Although Algorithm B is shown above with a simple Python list serving as the histogram, other data structures were considered. Either a binary tree or hashmap could be used as a subsitute.

If space complexity is an issue, they may be preferable. However, my findings are that the overhead of implementing the algorithm with a more complex data structure results in a slower overall runtime. Meanwhile, space concerns are not relevant with most "realistic" datasets.

There are still other reasons a binary tree or hashmap may be considered. Either data structure facilitates the transformation of this algorithm into an online algorithm, meaning inputs can be streamed into the algorithm without prior knowledge of the data length. Although it is unlikely that an online algorithm will be necessary to process a cyclist's Eddington number or an author's h-index, this may be used for computing the side length of a Durfee square for partitions of large integers or be used in some yet undiscovered application.

Using binary trees or hashmaps also presents new opportunities for OOP with Eddington numbers.
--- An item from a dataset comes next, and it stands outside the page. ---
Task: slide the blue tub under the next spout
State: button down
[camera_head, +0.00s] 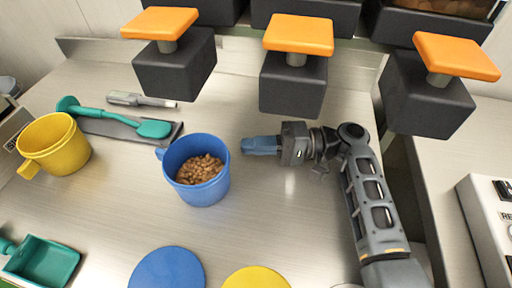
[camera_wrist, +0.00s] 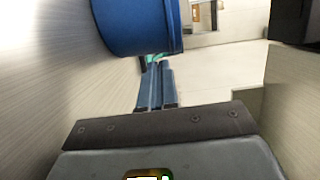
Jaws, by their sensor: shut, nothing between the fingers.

The classes defined in the Python and C++ folders illustrate this. One benefit is that a class can be instantiated with an initial dataset and then updated with more data at a later time.

It also is possible to make a database schema so that row insertions can calculate the new Eddington number in constant time. At the expense of adding an extra table and a few columns, the E number for new entries can be computed using a single row that captures the algorithm state at the previous iteration, rather than using a rider's entire history for each new row. This has the potential to provide benefit to fitness tracking software backends, where scale is relevant.

The entries in this repo are a mix of Algorithms A and B. If both A and B are present for a given langauage, I append -deprecated to the file name containing Algorithm A.